Field Music - Electric Ballroom

by Priscilla Eyles Rating: Release Date:

Supporting Field Music are an interesting Welsh duo called Golden Fable, comprising of Tim McIver and Rebecca Palin, formerly of cult band Tim and Sam's Tim and the Sam Band. They play a beguiling mix of acoustic, electronica and rock-pop off their debut album, Star Map.

Singer and keyboardist Palin sounds very much like Liz Fraser from Cocteau Twins, her pure and clear soprano vocals making for nice listening, particularly when she's harmonising with McIver. They also do a very nice acoustic, folkified cover of Manic Street Preachers' Motorcycle Emptiness' which they make their own.

Field Music start proceedings off appropriately enough with 'Start the Day Right' from their latest album, Plumb, segueing rather neatly and seamlessly, and following album order, into 'It's Okay to Change' and 'Sorry, Again Mate'. Mention must be made of Kev Dosdale on guitars and synth, and Andrew Lowther on bass who handle the quirky complexity and quick changes of the music with aplomb and have great interplay with the Brewis brothers.They make these quick transitions, replicated from their albums, at numerous points with a slickness which is only slightly halted by Peter Brewis having to count them off; which is only fair enough considering the tricky switches in tempo that make Field Music so, well, Field Musicy.

Throughout they manage to recreate both Plumb and Measure exceedingly well, with little adjustments here and there so it's not just a slavish recitation of their albums. One example is the added distortion on brilliant single 'A New Town' which makes for a rocked-up version you can't help but dance to, and some extra time for some guitar soloing all round.
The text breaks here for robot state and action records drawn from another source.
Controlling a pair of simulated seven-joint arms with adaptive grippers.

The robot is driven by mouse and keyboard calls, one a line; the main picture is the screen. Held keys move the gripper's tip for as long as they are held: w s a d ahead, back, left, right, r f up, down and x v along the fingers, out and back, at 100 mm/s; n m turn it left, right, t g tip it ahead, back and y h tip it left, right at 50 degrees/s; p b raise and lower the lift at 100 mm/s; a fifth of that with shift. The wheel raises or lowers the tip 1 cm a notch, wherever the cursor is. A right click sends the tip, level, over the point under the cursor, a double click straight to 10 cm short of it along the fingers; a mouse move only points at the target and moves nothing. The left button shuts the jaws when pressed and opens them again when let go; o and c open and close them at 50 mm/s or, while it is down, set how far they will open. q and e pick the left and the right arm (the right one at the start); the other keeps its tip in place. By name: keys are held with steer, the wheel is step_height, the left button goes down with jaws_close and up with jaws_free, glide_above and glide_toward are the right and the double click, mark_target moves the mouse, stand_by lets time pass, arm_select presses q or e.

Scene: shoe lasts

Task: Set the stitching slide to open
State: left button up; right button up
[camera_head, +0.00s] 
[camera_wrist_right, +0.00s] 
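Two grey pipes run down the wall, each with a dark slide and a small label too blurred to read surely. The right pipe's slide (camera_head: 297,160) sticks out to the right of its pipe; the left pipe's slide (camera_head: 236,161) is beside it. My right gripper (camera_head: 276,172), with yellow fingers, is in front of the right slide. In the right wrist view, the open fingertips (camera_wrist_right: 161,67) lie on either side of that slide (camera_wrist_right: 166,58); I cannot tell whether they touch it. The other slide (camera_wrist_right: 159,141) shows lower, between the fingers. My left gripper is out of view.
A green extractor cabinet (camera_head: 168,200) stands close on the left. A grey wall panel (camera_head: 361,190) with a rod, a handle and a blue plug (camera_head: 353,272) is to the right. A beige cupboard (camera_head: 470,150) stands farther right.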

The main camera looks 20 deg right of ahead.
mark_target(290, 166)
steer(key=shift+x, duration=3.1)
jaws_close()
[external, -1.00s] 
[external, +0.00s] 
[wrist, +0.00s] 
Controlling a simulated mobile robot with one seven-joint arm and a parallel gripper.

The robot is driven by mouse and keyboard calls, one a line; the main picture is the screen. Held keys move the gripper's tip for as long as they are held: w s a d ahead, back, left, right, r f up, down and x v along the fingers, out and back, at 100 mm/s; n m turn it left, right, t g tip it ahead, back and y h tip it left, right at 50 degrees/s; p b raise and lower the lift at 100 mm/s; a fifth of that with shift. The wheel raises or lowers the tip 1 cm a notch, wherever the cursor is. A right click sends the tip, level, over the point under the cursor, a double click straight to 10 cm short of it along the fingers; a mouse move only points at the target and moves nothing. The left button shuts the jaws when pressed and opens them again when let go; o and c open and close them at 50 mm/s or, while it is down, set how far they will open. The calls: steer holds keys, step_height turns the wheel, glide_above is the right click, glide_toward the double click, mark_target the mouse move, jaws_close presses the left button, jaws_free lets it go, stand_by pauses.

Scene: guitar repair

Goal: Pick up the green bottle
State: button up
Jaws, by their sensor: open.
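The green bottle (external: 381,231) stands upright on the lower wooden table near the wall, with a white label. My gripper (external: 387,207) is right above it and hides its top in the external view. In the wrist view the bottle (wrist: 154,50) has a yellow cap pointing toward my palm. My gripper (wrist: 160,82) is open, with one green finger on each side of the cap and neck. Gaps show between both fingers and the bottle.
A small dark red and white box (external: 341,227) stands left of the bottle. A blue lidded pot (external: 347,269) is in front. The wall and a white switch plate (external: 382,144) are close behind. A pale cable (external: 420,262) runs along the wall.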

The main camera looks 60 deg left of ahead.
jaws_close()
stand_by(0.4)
This first Plumb medley section of the gig, however, doesn't quite get me going, filled as it is with their more pastichey proggy/McCartney-esque songs. I much prefer their more danceable funk/indie/post-punk, XTC/Talking Heads-style songs, such as the aforementioned 'A New Town'. So it is not till they start playing 'Rockist Part 4 'off School of Language (making me want to check out that album further, only really getting into the band through their last two albums) that things really start going and I get into the gig.

This song also showcases the band's superb sense of rhythm and knack for a supremely catchy guitar riff or chord sequence. Peter's vocals on this track are sweet and heartfelt, singing as if serenading a lover (and indeed if anyone could sing "There is only you" as sweetly as he does then they'd be halfway there).

Other highlights are the sublime 80s Bowie/Prince funk swagger of Measure's 'Let's Write a Book', which also showcased Peter's great falsetto (certainly not something anyone can pull off) and David's awesome precision drumming and percussive work (and when the brothers swap places after this song, their great musicality is clear; both are equally brilliant at drums, keyboards and guitar). A great rendition of side-project The Week That Was' 'Scratch the Surface', with its pounding rhythm and great guitar licks, also makes me want to investigate this part of their back catalogue.

The brothers themselves clearly enjoy every moment and are charming, self-effacing, and humorous. Peter, at one point when playing another song off Measure, wryly comments: "There are so many tracks, you can't avoid it", and allows a boisterous heckler who calls out "Measure!" at frequent intervals to introduce the song.

One thing's for sure, even if I don't like all that they do, this band is never boring, and if the Guardian interview is to be believed, they make hardly any money but do it for the sheer love of producing challenging and interesting music. So hats off to them - this band deserves all the support they can get and with their Mercury Music Prize nomination, hopefully they'll get it.